É de concluir, portanto, que a sentença recorrida enferma do erro de julgamento que o recorrente lhe imputa, pois que não se verifica a nulidade insuprível das decisões de aplicação de coima, delas constando os requisitos mínimos que a lei manda observar e que visam permitir ao visado reagir contra essas mesmas decisões, no exercício do seu direito de defesa.

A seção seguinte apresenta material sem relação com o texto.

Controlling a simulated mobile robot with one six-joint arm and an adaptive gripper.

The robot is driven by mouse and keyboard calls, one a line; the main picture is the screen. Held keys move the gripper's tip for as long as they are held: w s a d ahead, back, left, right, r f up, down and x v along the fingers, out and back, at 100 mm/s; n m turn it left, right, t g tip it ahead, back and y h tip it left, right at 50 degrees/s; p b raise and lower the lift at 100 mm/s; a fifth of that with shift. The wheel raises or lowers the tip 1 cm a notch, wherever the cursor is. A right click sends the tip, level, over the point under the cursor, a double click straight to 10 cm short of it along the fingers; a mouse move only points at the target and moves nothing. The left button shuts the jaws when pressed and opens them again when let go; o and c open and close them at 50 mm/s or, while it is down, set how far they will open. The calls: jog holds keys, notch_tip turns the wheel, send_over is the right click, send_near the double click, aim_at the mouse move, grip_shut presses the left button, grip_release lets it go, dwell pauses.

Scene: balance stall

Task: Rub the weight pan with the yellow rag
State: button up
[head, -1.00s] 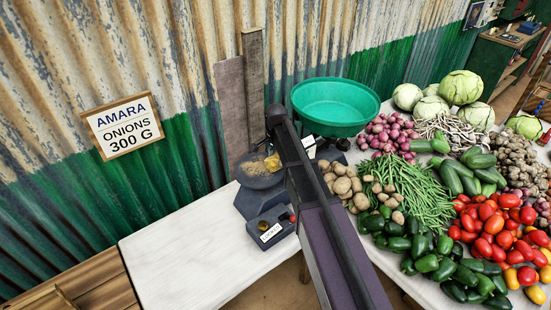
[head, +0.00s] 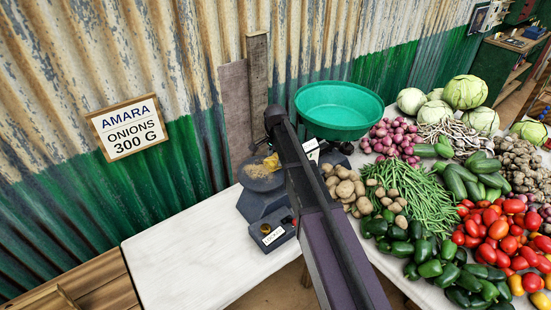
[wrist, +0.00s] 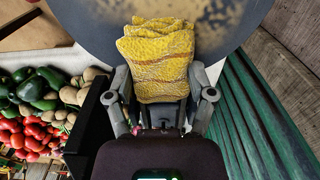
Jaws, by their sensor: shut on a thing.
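The weight pan (head: 254,184) is a dark grey round dish on the balance, with tan grime on it. In the wrist view the pan (wrist: 92,22) fills the top, with brownish smudges beyond and to the right of the rag. The yellow rag (wrist: 158,60) is folded and bunched between the fingers of my gripper (wrist: 160,98), which is shut on it. In the head view the rag (head: 272,162) shows at the pan's right side, over or against its surface; contact is hard to tell. My arm hides most of the gripper there.
A dark box with a small label (head: 271,232) stands in front of the balance. A green basin (head: 338,122) is behind to the right. Potatoes (head: 345,186), green beans and peppers lie close right of my arm. The white tabletop (head: 190,250) at left is clear.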

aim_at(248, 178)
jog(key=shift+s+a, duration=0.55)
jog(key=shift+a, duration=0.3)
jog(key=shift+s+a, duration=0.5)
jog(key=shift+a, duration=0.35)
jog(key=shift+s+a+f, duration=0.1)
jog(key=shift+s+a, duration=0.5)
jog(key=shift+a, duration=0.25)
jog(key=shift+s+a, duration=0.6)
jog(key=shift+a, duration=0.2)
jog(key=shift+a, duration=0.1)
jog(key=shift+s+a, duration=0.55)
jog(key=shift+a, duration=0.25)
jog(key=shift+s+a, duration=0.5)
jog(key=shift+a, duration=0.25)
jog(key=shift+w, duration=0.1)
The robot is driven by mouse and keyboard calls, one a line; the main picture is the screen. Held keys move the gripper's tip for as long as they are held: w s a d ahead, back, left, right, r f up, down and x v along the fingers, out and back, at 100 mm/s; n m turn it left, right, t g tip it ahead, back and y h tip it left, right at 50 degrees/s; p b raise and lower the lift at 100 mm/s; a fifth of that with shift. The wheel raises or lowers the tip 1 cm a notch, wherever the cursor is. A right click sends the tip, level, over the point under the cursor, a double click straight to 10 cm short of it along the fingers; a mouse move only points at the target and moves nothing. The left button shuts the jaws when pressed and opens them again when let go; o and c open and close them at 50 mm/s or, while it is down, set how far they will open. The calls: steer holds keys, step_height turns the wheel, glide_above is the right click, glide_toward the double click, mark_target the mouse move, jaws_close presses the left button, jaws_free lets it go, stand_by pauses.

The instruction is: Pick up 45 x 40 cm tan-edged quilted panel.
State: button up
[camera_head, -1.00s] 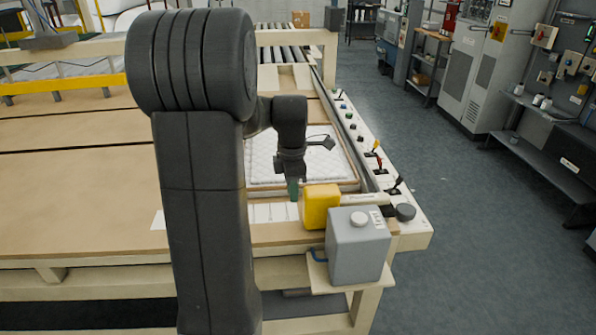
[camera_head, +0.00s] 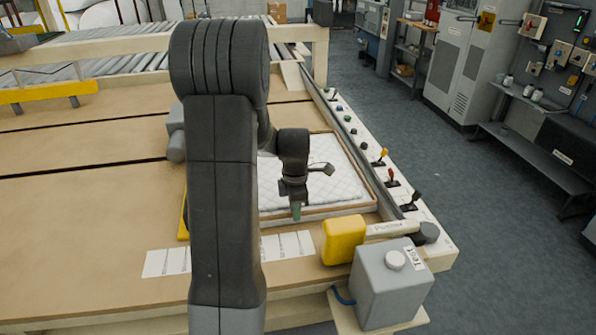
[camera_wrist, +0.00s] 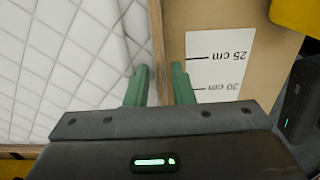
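The white quilted panel (camera_head: 335,170) with a tan edge lies flat on the wooden table, partly hidden behind my arm. In the wrist view the quilted surface (camera_wrist: 60,60) fills the left side, and its tan edge (camera_wrist: 156,40) runs down toward my gripper. My gripper (camera_wrist: 160,85) is open, its two green fingers apart, with the tan edge lined up between them. I cannot tell whether the fingers are around the edge or above it. In the head view my gripper (camera_head: 296,212) is at the panel's near edge.
A white measuring strip (camera_wrist: 220,65) lies beside the edge. A control rail (camera_head: 370,150) with levers runs along the right. The table's left (camera_head: 90,220) is largely clear.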

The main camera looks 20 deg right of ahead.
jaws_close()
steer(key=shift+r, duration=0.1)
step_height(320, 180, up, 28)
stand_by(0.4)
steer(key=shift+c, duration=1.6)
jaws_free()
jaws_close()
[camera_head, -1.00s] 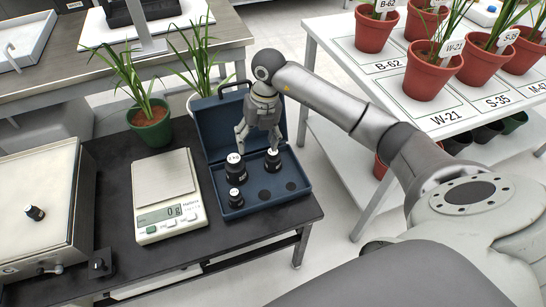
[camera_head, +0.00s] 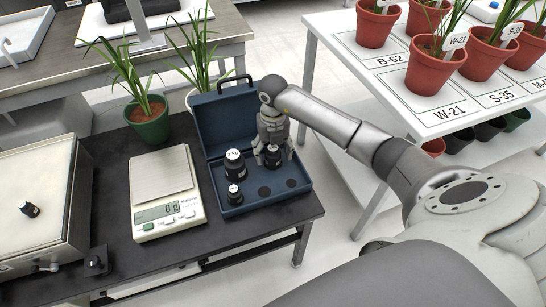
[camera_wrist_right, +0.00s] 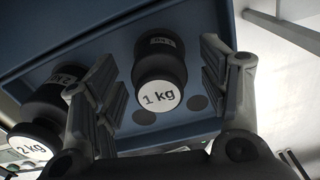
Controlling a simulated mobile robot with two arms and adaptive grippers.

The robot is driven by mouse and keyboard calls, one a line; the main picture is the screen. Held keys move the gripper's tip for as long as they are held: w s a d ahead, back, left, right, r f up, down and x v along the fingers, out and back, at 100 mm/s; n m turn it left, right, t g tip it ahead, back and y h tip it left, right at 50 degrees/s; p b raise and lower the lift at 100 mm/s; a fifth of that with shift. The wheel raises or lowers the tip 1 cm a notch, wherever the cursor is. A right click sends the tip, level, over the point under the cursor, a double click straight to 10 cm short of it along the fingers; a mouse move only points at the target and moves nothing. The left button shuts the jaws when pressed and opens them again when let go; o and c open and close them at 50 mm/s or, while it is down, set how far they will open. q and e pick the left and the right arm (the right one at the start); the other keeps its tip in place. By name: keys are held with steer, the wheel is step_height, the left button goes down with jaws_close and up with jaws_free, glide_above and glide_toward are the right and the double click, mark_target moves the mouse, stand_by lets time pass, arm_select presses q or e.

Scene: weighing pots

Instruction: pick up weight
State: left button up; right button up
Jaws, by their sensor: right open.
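My right gripper (camera_head: 272,154) is open over the blue case (camera_head: 228,212), its fingers pointing down on either side of a black 1 kg weight (camera_head: 273,160). In the right wrist view the 1 kg weight (camera_wrist_right: 159,85) stands between the two spread fingers (camera_wrist_right: 165,95), with a gap visible on each side. A larger black 2 kg weight (camera_head: 235,163) stands in the case just left of the gripper. It also shows in the right wrist view (camera_wrist_right: 38,125). A smaller black weight (camera_head: 235,196) stands at the front left of the case. My left gripper is not in view.
A scale (camera_head: 163,180) reading 0 g stands left of the case on the dark table. The case's raised lid (camera_head: 215,120) and a green-potted plant (camera_head: 150,122) stand behind.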

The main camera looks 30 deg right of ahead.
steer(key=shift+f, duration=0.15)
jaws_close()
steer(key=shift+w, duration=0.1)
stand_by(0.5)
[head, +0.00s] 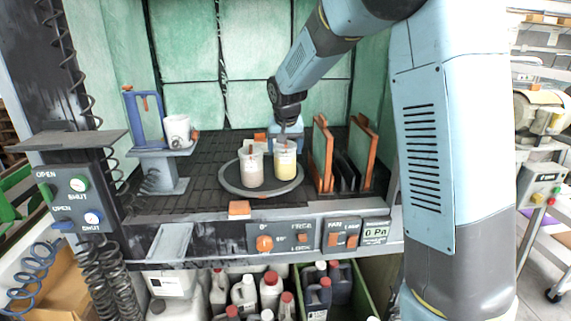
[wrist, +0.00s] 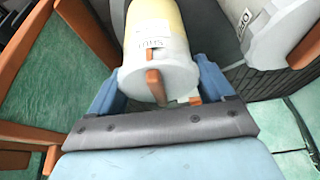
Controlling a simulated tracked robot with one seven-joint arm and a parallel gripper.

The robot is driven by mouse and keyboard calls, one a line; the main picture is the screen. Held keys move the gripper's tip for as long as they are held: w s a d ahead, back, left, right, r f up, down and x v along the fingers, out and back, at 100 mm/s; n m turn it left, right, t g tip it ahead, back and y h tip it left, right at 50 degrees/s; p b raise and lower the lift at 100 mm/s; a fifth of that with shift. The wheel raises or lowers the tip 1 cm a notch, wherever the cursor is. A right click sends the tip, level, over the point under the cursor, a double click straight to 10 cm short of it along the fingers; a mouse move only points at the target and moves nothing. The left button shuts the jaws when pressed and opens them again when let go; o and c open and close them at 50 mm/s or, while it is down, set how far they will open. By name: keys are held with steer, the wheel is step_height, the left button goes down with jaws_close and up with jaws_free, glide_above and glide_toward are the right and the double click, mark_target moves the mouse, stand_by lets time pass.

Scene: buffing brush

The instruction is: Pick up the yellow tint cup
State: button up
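The yellow tint cup (head: 286,162) is a pale cup with yellow contents, upright on the right side of a round dark turntable (head: 233,188). In the wrist view the yellow tint cup (wrist: 152,45) lies between my fingers, with an orange tab and a printed label facing me. My gripper (head: 287,136) is at the back of the cup in the head view, partly hidden by it. In the wrist view my gripper (wrist: 158,78) has its blue fingers spread, one on each side of the cup. Contact with the cup is hard to make out.
A second cup with greyish-pink contents (head: 251,168) stands close on the left. Upright orange-edged panels (head: 323,155) stand close on the right. A white mug (head: 178,131) sits on a stand at the left. The control panel (head: 290,238) lines the booth's front edge.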

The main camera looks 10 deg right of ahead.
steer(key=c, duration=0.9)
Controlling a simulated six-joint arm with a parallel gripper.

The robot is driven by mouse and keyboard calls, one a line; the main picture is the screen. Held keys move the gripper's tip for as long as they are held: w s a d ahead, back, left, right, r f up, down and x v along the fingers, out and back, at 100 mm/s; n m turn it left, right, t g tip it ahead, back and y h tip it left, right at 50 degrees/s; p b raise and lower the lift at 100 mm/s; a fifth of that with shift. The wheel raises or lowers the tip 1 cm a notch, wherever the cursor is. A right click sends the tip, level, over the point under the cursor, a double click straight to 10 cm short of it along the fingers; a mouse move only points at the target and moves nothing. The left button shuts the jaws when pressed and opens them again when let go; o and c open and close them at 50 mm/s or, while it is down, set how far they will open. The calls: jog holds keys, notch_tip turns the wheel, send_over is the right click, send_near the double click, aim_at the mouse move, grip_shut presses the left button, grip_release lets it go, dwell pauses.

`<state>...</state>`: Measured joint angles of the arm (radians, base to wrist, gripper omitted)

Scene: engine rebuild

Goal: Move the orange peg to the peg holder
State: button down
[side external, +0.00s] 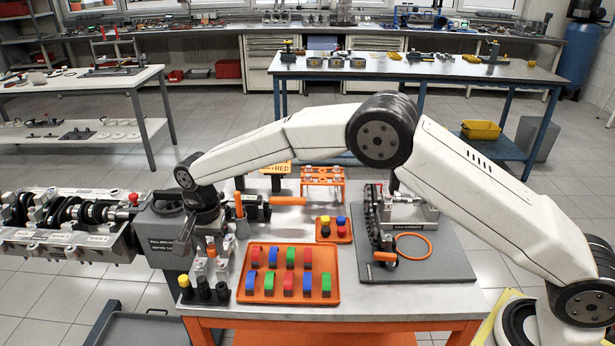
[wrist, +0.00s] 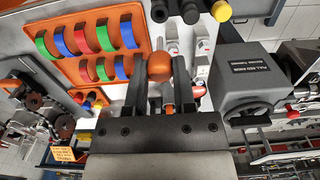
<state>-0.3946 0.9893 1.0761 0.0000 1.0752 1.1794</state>
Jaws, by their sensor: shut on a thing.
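The orange peg (wrist: 159,67) shows a rounded orange end between my two dark fingers in the wrist view. My gripper (wrist: 158,80) is shut on it; the rest of the peg is mostly hidden. In the side view my gripper (side external: 209,238) points down at the left end of the bench, left of the large orange tray. The peg is hard to make out there. A row of upright cylinders, black (side external: 204,288) and yellow-topped (side external: 185,285), stands in front of my gripper. I cannot tell for sure which thing is the peg holder.
A large orange tray (side external: 248,294) holds several coloured blocks. A small orange tray (side external: 346,238) holds coloured pieces. An orange rack (side external: 323,182) stands behind. A grey machine (side external: 165,230) stands close on the left. A grey mat (side external: 445,262) carries engine parts on the right.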

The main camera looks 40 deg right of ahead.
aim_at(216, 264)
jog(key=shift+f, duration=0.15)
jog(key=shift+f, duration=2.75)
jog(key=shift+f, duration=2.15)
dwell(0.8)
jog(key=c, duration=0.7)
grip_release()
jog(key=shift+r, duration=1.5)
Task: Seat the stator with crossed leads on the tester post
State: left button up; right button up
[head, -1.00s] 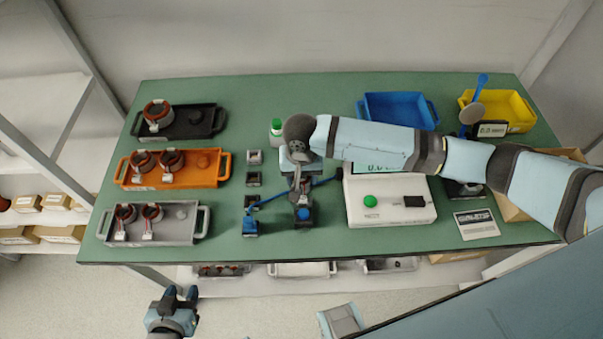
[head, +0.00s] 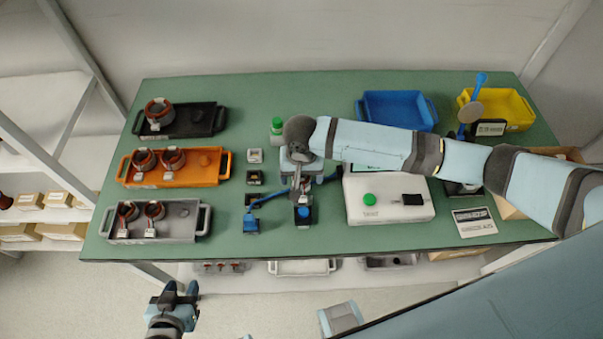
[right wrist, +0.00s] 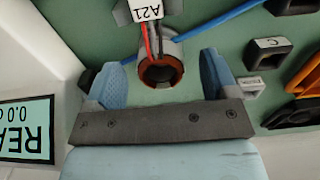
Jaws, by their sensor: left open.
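In the head view my right gripper (head: 301,183) points down left of the white tester (head: 390,214). My left gripper (head: 180,290) is open and empty in front of the table. Other stators stand in the black (head: 194,124), orange (head: 196,178) and grey (head: 181,232) trays.
A blue bin (head: 398,110) and a yellow bin (head: 520,108) stand at the back right. A green-capped item (head: 277,127) stands behind my right gripper. Small labelled blocks (head: 254,178) line its left side. Blue cables run beside it.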

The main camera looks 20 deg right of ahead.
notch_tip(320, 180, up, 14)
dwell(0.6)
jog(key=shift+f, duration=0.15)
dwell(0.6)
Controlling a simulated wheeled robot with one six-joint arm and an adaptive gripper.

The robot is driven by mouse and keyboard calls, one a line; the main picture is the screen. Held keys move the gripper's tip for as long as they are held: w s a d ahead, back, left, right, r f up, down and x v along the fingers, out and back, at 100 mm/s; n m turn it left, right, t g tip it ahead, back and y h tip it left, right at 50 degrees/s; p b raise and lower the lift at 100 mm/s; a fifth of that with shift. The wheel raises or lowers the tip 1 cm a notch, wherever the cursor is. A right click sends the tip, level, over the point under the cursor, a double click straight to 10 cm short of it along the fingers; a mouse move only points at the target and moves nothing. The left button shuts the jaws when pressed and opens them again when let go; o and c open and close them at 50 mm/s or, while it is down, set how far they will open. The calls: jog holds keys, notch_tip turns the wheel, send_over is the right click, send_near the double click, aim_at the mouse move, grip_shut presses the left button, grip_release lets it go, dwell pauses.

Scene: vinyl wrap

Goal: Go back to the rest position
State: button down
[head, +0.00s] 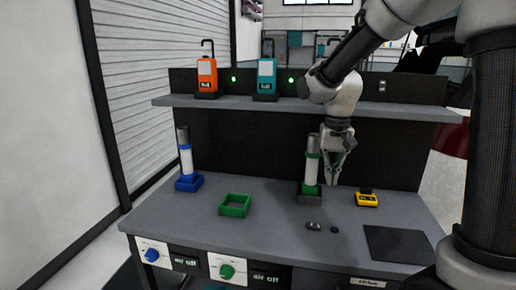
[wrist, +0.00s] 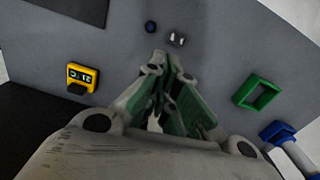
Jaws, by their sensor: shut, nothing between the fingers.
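My gripper (head: 334,178) hangs fingers-down over the right half of the grey workbench (head: 270,225), just right of a white cylinder with green bands (head: 312,165) that stands upright in a dark base. I cannot tell whether gripper and cylinder touch. In the wrist view my gripper (wrist: 165,95) has its green-padded fingers together with nothing held between them. My arm comes in from the upper right.
A blue-banded cylinder (head: 186,160) stands at the left, with an empty green square frame (head: 235,205) to its right. A yellow meter (head: 367,198), small dark items (head: 314,226) and a black mat (head: 398,246) lie right. A shelf (head: 225,102) holds orange (head: 207,75) and teal (head: 266,77) devices.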

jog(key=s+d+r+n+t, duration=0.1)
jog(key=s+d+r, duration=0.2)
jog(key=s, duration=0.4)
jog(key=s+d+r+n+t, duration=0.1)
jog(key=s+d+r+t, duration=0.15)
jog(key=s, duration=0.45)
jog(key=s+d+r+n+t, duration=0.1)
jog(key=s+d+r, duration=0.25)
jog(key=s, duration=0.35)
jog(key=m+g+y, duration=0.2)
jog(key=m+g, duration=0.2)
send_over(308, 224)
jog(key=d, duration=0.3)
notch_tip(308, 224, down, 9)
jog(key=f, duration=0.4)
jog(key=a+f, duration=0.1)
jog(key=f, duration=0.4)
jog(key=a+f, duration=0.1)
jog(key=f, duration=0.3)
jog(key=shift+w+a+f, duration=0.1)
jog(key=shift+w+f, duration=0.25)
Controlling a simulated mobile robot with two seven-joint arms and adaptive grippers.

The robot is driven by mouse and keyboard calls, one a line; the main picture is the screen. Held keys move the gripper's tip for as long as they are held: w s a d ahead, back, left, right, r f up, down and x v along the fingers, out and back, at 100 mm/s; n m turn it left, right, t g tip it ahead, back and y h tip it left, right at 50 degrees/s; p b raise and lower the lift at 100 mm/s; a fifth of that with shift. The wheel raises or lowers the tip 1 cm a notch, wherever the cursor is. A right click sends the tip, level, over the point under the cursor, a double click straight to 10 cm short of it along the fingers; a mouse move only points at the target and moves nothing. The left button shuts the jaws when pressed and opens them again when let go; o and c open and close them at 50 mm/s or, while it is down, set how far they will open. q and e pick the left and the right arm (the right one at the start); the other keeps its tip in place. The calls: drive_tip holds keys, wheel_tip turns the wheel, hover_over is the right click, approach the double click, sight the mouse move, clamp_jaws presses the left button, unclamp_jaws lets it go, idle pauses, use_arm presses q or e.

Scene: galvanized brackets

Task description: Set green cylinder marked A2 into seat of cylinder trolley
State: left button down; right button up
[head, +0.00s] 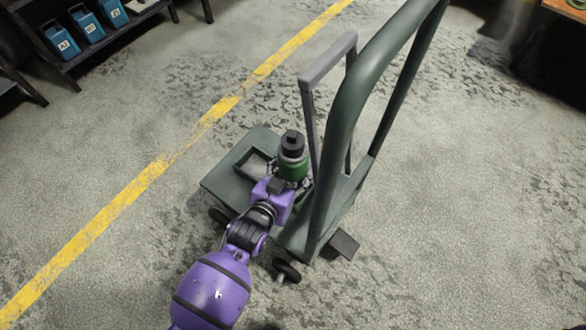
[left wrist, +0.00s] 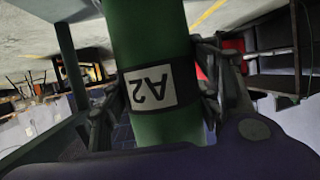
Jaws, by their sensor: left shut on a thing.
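The green cylinder (head: 292,163) has a dark cap and stands about upright over the cylinder trolley (head: 222,186). In the left wrist view the cylinder (left wrist: 150,40) fills the middle, with a black band and a white label reading A2, shown upside down. My left gripper (head: 286,180) is shut on the cylinder; its fingers (left wrist: 160,100) press on both sides of it. A dark rectangular seat frame (head: 254,164) shows on the trolley deck, left of the cylinder. The cylinder's lower end is hidden by my gripper, so I cannot tell whether it touches the deck. My right gripper is not in view.
The trolley's tall green handle (head: 345,110) and a grey bar (head: 306,90) rise right of the cylinder. A shelf (head: 75,62) with several blue labelled containers stands at the upper left. A yellow line (head: 150,172) crosses the floor. Open floor surrounds the trolley.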

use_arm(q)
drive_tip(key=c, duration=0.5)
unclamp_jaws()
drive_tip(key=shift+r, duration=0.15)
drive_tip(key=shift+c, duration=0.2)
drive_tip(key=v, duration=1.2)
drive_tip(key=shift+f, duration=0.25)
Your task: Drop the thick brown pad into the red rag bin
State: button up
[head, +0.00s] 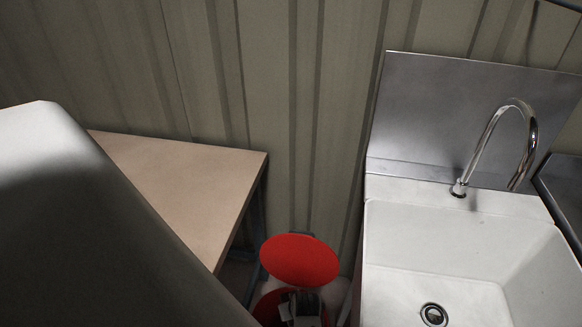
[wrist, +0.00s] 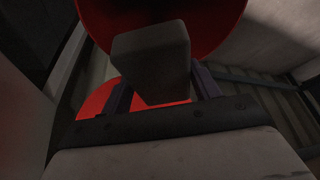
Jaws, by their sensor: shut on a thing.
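The thick brown pad (wrist: 152,55) is a dark grey-brown block in the wrist view. My gripper (wrist: 163,88) is shut on it, with one dark finger on each side. The red rag bin (head: 267,308) stands on the floor between bench and sink in the head view, its round red lid (head: 300,260) tipped up. Red parts of the bin (wrist: 95,101) show around and below the pad in the wrist view. In the head view my gripper (head: 300,306) is small and dark against the bin's opening. How deep the pad is cannot be told.
A wooden-topped bench (head: 185,175) stands left of the bin. A white sink (head: 450,285) with a curved chrome tap (head: 510,115) is close on the right. A corrugated wall (head: 290,110) closes off the back. The gap between bench and sink is narrow.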

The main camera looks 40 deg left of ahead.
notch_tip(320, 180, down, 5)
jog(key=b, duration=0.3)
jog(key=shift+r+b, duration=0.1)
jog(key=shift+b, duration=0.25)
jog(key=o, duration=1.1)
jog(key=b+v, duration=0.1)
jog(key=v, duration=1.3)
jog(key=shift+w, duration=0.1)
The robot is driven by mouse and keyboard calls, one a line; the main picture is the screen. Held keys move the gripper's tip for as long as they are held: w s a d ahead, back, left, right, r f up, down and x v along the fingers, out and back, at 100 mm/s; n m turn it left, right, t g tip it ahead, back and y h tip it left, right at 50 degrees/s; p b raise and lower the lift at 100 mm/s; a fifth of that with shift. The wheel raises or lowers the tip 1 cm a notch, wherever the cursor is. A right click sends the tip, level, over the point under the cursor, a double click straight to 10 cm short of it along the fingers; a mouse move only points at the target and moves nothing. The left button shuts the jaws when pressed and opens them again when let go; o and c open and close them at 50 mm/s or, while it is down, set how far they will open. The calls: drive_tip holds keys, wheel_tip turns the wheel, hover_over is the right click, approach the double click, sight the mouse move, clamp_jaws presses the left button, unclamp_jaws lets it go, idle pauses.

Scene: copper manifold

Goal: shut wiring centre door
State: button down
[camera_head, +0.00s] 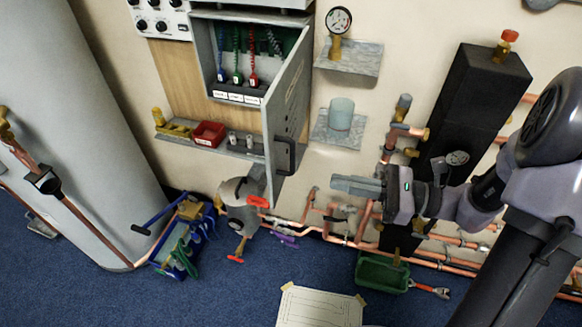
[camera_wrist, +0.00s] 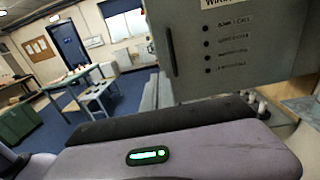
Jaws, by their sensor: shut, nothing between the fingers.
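The wiring centre (camera_head: 207,50) is a grey box on the wall with coloured wires and a row of white labels inside. Its grey door (camera_head: 287,105) is hinged on the right and stands open, swung out from the wall, with a dark handle (camera_head: 284,156) low near its free edge. In the wrist view the door's outer face (camera_wrist: 235,50) shows printed lines, a partly cut label and a dark handle (camera_wrist: 171,52) at left. My gripper (camera_head: 336,186) is shut and empty, right of the door and apart from it in the head view. The fingertips are hidden in the wrist view.
A shelf below the box holds a red bin (camera_head: 209,133). Two small wall shelves carry a gauge (camera_head: 339,20) and a pale cup (camera_head: 341,112). Copper pipes and a black column (camera_head: 472,100) stand at right. A blue crate (camera_head: 182,240) and green bin (camera_head: 381,274) are on the floor.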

Procedendo, pois, o recurso.

DECISÃO
Nestes termos, acorda-se em, dando provimento ao recurso, revogar a sentença recorrida e determinar a baixa dos autos ao Tribunal recorrido para, se a tanto nada mais obstar, serem apreciadas as demais questões suscitadas pela ora recorrida.

Sem custas, dado que a recorrida não contra-alegou.
Lisboa, 3 de Fevereiro de 2016. – Casimiro Gonçalves (relator) – Francisco Rothes – Aragão Seia.